((
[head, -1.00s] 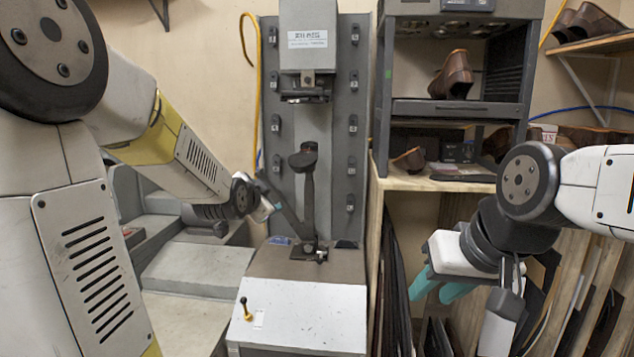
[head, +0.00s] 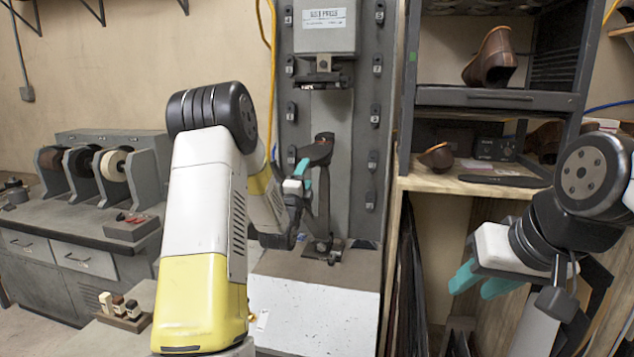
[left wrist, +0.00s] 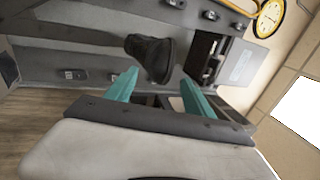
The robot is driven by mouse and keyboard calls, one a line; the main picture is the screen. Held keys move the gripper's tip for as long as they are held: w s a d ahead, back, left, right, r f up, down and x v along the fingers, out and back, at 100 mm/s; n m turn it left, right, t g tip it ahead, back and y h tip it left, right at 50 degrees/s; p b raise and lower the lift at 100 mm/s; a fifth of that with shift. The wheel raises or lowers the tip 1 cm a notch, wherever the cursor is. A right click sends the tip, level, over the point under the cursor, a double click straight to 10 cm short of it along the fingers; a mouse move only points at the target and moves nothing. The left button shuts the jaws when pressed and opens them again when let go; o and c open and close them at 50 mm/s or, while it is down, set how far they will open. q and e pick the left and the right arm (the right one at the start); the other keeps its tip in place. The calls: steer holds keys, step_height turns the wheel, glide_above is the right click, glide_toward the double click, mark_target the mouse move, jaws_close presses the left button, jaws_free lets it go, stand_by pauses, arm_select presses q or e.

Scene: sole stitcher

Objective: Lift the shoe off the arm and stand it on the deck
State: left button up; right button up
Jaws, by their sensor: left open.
))
_Directions for this task_. The data above should be repeated exactly, minus any pictures.

_Output for this exercise_.
[head, -1.00s] 
[head, +0.00s] 
[left wrist, +0.00s] 
The robot is driven by mouse and keyboard calls, one a line; the main picture is the screen. Held keys move the gripper's tip for as long as they are held: w s a d ahead, back, left, right, r f up, down and x v along the fingers, out and back, at 100 mm/s; n m turn it left, right, t g tip it ahead, back and y h tip it left, right at 50 degrees/s; p b raise and lower the lift at 100 mm/s; a fifth of that with shift. The wheel raises or lowers the tip 1 cm a notch, wherever the cursor is. A right click sends the tip, level, over the point under the cursor, a double click straight to 10 cm short of it along the fingers; a mouse move only points at the target and moves nothing. The left button shuts the jaws when pressed and opens them again when let go; o and c open and close them at 50 mm/s or, while it is down, set how far they will open. q and e pick the left and the right arm (the right one at the start); the other keeps its tip in place. The calls: steer holds keys, step_height turns the wheel, glide_above is the right click, glide_toward the double click, mark_target the mouse move, jaws_close presses the left button, jaws_free lets it go, stand_by pauses, arm_select presses q or e.

Scene: sole stitcher

Objective: Lift the shoe off the arm and stand it on the deck
State: left button up; right button up
Jaws, by their sensor: left open.

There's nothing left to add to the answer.